[Work required] Return the listing below exactly, with the pictures dropped.

[Source data]
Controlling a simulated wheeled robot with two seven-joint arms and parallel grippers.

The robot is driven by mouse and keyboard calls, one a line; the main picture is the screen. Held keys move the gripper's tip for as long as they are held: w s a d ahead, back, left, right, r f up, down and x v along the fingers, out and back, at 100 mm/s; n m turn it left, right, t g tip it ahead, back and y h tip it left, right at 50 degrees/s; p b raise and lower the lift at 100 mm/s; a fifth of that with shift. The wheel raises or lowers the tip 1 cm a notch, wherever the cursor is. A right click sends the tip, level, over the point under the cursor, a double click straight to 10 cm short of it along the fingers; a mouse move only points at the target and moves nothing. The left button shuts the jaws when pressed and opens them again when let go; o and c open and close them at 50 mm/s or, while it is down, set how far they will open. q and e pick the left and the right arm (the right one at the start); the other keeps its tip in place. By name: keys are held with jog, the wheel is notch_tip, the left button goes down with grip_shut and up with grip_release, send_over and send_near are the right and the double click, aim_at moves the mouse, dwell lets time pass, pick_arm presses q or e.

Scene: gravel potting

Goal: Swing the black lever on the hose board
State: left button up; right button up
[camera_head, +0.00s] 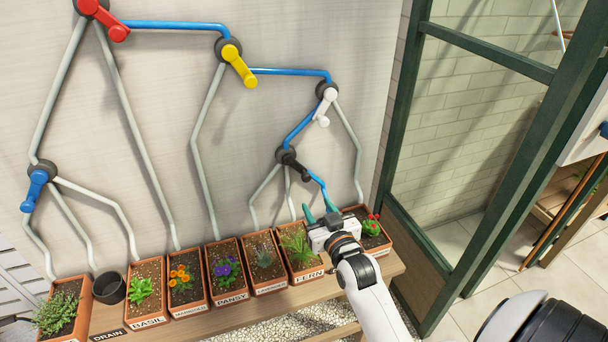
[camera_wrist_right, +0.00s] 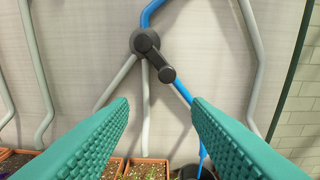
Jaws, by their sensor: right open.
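The black lever (camera_head: 298,167) sits on a round dark hub on the hose board (camera_head: 160,110), pointing down and to the right. In the right wrist view the black lever (camera_wrist_right: 158,62) lies ahead of my fingers and apart from them, between the two fingertips across the picture. My right gripper (camera_head: 318,211) is open and empty, just below and to the right of the lever, in front of the lower blue hose. Its green fingers also show in the right wrist view (camera_wrist_right: 160,108). My left gripper is not in view.
Red (camera_head: 105,20), yellow (camera_head: 240,66), white (camera_head: 324,108) and blue (camera_head: 36,190) levers are on the same board. Planters, such as the fern box (camera_head: 306,275), line the wooden bench (camera_head: 190,326) below. A green-framed glass panel (camera_head: 400,110) stands to the right.

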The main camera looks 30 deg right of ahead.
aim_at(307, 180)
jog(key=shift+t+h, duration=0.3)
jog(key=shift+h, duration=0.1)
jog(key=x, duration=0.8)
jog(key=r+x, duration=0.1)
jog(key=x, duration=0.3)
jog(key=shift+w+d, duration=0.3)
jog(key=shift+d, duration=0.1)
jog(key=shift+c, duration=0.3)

[Worked solution]
Controlling a simulated wheeled robot with two seven-joint arms and parallel grippers.

The robot is driven by mouse and keyboard calls, one a line; the main picture is the screen. Held keys move the gripper's tip for as long as they are held: w s a d ahead, back, left, right, r f up, down and x v along the fingers, out and back, at 100 mm/s; n m turn it left, right, t g tip it ahead, back and y h tip it left, right at 50 degrees/s; p b raise and lower the lift at 100 mm/s; a fifth of that with shift. The wheel raises or lowers the tip 1 cm a notch, wherever the cursor is. A right click sends the tip, level, over the point under the cursor, a double click straight to 10 cm short of it along the fingers; a mouse move only points at the target and moves nothing. The left button shuts the jaws when pressed and opens them again when let go; o and c open and close them at 50 mm/s or, while it is down, set how far they will open. q and e pick the left and the right arm (the right one at the start); the other keeps its tip in place. By name: keys are held with jog, the wheel is notch_tip, the left button goes down with grip_shut and up with grip_release, send_over and send_near are the right and the double click, aim_at moves the mouse, dwell lets time pass, pick_arm presses q or e.

Scene: gravel potting

Goal: Swing the black lever on the hose board
State: left button up; right button up
[camera_head, +0.00s] 
[camera_wrist_right, +0.00s] 
Jaws, by their sensor: right open.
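The black lever (camera_head: 298,167) sits on a round dark hub on the hose board (camera_head: 160,110), pointing down and to the right. In the right wrist view the black lever (camera_wrist_right: 158,62) lies ahead of my fingers and apart from them, between the two fingertips across the picture. My right gripper (camera_head: 318,211) is open and empty, just below and to the right of the lever, in front of the lower blue hose. Its green fingers also show in the right wrist view (camera_wrist_right: 160,108). My left gripper is not in view.
Red (camera_head: 105,20), yellow (camera_head: 240,66), white (camera_head: 324,108) and blue (camera_head: 36,190) levers are on the same board. Planters, such as the fern box (camera_head: 306,275), line the wooden bench (camera_head: 190,326) below. A green-framed glass panel (camera_head: 400,110) stands to the right.

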The main camera looks 30 deg right of ahead.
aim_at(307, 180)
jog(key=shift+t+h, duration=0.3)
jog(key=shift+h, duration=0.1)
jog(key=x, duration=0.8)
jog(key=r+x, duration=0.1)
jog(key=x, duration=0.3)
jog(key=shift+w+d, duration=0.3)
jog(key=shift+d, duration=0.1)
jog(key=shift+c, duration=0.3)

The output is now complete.